V. Bhargava, J.
1. I have heard learned counsel for the applicants in this revision by which the applicants challenge an order of an execution court dismissing an objection filed under Order XXI, Rule 90, C. P. C. because of the failure of the applicants to furnish security within time. The newly substituted proviso to Order XXI, Rule 90, C. P. C. by this Court lays down inter alia that
'no application to set aside a sale shall be entertained unless the applicant deposits such amount not exceeding twelve and half percent of the sum realised by the sale or furnishes such security as the Court may, in its discretion, fix, except when the Court, for reasons to be recorded, dispenses with the requirements of this clause.'
In this case, the sale was held on 14th February, 1959. The application to set aside the sale under Order XXI, Rule 90, C. P. C. had to be filed at the latest by 16th March, 1959, and either 12 1/2 per cent of the amount had to be deposited or security had to be furnished unless the applicants obtained an order dispensing with these requirements, The applicants, on 14th March, 1959, presented an application, praying that the requirements be dispensed with but that application was rejected the same day. The applicants did not either deposit the amount or furnish any security upto the 16th of March, 1959, when the limitation expired. Security was furnished on 21st March, 1959, but protection was sought on the basis of the order of the court dated 14th March, 1959, granting time to the applicants to furnish security by the 21st of March, 1959. The court had no power to extend the time.
The provisions of the clause of the proviso referred to above debar a court from entertaining on objection unless the requirement of this clause of depositing the amount or furnishing security is complied with. On 14th March, 1959, therefore, when the objection was filed, it could not be entertained validly by the court and when, on 16th March, 1959, the time for filing the objection expired, it became thereafter an invalid objection. It the requirement of the clause had been complied with within the time within which the objection could be filed, it could have been held that the objection filed earlier might be treated as tiled at the time when the requirement of the clause had been complied with.

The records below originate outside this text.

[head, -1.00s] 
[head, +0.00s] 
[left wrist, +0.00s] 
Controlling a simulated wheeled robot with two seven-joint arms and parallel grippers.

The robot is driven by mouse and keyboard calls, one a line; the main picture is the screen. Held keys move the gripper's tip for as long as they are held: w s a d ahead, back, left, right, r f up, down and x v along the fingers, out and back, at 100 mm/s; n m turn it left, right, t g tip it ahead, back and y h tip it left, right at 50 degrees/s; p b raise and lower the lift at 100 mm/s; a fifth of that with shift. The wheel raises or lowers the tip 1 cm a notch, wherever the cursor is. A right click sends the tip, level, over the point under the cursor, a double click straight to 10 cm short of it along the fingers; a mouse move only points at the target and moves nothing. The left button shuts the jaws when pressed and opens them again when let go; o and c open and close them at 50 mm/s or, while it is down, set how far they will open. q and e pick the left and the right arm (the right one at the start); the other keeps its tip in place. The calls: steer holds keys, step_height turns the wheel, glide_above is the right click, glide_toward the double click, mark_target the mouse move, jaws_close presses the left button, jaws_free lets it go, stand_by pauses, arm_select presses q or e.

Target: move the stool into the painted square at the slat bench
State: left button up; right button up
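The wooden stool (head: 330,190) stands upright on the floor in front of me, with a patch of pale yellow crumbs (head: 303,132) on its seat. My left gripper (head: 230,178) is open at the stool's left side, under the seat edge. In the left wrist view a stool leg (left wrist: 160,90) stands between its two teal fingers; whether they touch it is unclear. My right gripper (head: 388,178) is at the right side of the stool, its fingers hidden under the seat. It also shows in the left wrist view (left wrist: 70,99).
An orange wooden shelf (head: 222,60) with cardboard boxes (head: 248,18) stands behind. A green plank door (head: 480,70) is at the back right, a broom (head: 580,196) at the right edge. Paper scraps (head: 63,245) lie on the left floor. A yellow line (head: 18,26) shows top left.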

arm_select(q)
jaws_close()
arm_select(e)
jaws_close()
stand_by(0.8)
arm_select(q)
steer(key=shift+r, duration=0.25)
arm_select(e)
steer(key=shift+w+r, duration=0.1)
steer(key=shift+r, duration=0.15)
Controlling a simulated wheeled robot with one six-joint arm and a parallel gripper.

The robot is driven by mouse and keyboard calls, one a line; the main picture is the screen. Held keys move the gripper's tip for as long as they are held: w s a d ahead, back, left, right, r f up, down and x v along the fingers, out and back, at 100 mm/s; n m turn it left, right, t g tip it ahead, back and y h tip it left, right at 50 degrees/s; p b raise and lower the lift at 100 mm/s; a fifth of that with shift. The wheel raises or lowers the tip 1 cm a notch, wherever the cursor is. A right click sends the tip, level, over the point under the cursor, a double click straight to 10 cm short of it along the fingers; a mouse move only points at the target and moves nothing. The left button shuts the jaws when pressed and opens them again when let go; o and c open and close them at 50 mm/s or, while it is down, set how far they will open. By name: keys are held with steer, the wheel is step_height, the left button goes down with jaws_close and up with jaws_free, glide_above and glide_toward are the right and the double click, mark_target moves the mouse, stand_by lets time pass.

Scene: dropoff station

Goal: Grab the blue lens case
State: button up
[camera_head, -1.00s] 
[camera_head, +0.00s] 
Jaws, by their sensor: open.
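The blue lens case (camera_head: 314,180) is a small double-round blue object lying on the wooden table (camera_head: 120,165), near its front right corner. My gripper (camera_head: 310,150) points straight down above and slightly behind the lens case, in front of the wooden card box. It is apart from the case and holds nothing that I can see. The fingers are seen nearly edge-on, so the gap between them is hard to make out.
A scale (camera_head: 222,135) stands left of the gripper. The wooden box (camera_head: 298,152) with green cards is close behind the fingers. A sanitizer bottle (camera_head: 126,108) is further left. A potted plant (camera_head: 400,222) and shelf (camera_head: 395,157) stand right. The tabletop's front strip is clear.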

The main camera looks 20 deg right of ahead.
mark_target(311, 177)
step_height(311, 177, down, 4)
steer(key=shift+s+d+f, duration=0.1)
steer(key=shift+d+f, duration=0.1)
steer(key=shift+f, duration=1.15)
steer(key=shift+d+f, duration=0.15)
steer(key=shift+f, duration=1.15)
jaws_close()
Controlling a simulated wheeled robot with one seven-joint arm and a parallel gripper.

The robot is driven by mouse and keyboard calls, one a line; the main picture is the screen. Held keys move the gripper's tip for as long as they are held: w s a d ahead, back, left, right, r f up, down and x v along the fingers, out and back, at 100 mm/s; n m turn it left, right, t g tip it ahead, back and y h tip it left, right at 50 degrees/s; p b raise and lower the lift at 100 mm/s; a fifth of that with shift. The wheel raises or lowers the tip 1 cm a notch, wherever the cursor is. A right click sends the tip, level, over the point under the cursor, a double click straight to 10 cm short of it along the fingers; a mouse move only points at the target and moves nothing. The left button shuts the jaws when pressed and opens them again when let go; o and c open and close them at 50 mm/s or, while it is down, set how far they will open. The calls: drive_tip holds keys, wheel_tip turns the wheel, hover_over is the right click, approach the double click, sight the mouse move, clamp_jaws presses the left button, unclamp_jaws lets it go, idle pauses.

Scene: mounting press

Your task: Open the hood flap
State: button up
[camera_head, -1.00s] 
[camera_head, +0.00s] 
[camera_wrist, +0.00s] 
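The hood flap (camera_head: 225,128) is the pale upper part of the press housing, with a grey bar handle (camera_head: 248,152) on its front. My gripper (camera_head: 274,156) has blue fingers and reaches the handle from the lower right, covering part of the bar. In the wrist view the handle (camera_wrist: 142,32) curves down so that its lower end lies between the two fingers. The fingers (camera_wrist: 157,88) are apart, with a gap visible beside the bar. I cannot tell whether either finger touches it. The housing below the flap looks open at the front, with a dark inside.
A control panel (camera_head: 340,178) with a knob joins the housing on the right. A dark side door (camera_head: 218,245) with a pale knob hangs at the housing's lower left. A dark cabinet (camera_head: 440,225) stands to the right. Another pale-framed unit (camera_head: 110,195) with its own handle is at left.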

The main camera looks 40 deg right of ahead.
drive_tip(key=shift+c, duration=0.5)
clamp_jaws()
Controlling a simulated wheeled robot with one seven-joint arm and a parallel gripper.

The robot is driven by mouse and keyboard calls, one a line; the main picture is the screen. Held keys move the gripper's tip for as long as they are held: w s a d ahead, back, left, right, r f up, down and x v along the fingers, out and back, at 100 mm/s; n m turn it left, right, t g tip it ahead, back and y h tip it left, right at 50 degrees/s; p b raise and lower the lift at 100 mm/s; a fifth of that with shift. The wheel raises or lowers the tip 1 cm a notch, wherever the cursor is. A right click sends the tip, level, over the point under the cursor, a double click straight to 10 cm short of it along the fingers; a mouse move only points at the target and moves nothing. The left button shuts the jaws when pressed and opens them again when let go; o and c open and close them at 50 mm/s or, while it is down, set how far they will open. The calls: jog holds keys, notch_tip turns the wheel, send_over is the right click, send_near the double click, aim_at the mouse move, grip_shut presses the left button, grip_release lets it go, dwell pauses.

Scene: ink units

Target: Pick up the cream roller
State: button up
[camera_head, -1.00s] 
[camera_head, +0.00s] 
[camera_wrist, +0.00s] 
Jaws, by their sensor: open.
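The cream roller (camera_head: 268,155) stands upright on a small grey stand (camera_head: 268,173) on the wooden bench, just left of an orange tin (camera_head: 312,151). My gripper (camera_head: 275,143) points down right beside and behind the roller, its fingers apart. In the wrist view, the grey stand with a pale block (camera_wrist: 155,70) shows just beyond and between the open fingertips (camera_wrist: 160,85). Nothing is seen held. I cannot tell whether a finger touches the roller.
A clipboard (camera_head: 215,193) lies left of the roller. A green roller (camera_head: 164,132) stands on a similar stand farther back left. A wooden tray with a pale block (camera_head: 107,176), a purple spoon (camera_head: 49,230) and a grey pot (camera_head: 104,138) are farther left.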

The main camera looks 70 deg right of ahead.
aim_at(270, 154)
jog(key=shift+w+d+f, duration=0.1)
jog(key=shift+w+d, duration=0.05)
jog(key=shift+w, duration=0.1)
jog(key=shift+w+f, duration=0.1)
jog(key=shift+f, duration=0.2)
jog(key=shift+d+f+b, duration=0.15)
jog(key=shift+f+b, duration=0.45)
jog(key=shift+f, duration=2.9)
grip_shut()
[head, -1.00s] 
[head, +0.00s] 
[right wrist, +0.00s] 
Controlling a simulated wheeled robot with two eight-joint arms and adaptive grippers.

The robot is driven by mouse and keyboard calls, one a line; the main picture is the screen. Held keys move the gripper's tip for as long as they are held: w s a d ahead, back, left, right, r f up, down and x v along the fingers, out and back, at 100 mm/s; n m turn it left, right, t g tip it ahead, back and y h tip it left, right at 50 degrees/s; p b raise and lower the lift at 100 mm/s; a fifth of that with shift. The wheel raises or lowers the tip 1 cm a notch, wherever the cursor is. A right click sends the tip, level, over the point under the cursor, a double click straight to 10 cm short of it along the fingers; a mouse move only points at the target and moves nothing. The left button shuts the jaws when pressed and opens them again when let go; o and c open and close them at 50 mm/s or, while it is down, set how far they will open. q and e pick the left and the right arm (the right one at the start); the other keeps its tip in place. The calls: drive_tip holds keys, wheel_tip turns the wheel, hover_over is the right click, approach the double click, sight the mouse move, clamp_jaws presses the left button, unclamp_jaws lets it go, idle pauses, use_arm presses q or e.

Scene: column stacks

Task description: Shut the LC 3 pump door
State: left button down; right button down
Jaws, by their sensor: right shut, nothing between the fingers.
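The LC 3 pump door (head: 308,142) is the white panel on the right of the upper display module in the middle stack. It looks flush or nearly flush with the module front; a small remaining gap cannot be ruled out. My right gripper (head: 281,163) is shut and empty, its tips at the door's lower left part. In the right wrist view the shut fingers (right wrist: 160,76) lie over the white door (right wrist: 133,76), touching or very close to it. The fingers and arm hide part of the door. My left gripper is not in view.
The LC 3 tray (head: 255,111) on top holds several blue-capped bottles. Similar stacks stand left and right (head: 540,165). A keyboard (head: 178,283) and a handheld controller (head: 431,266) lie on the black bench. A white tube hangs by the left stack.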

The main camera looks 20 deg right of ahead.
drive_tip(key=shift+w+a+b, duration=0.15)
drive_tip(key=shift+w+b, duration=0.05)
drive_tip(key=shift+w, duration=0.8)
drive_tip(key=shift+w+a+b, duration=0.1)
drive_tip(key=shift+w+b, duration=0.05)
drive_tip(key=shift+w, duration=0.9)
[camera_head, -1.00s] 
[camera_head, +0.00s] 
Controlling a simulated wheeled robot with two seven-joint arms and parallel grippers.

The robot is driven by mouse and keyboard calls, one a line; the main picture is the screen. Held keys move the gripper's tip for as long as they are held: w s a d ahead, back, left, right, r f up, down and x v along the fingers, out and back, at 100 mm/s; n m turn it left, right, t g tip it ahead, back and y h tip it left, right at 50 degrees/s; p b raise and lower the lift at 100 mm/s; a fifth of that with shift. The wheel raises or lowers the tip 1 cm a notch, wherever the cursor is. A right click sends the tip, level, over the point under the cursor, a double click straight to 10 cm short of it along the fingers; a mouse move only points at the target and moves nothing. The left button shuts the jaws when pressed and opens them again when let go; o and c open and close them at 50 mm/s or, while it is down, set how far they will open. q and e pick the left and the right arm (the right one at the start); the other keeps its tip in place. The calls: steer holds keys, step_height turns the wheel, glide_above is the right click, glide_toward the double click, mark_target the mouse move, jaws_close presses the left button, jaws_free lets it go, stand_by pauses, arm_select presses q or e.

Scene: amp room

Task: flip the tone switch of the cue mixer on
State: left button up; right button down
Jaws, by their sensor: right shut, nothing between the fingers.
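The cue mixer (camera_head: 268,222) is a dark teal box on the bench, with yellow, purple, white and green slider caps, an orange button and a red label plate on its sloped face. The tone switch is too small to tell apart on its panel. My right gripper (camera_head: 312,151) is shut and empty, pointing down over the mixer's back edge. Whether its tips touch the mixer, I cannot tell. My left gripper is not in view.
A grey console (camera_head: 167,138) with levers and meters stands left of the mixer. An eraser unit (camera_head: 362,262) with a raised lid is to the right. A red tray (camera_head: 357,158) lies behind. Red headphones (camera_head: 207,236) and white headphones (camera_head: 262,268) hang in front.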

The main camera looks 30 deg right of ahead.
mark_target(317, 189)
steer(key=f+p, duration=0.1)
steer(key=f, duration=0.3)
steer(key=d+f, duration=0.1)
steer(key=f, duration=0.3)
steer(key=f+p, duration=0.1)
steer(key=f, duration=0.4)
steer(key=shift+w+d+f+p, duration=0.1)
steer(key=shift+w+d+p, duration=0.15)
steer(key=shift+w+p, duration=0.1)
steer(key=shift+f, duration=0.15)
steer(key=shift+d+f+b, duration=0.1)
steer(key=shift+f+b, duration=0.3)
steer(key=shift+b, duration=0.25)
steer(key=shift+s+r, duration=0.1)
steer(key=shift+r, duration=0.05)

In the present case, there was no compliance within the time within which the objection could have been validly filed and subsequent compliance does not save limitation as the court had no power of extending the time. Learned counsel, in this connection, drew my attention to a decision of a Full Bench of the Patna High Court in Brij Behari Lal v. Firm Srinivas Ram, AIR 1939 Pat 248 and urged that, on the principle laid down there it should be held that, under the proviso, no time is prescribed for furnishing the security and, if the security is furnished before the admission of the petition, the petition cannot be rejected.
That decision however, cannot apply as the language of the proviso applicable to courts under the Patna High Court is different from the language of the proviso as it applies to the courts subordinate to this Court. The proviso introduced by the Patna High Court only laid a bar to the admission of a petition and, consequently, if there was compliance with the proviso before admission, it had to be held that it was sufficient compliance. The proviso, as introduced by this Court on the other hand, bars entertainment of an objection altogether and, consequently, if the requirements of the proviso are not complied with by the time upto which the objection can be legally entertained, the objection cannot thereafter be validly filed, nor can the security or deposit be accepted.
2. There is no force in this revision. It isdismissed with costs.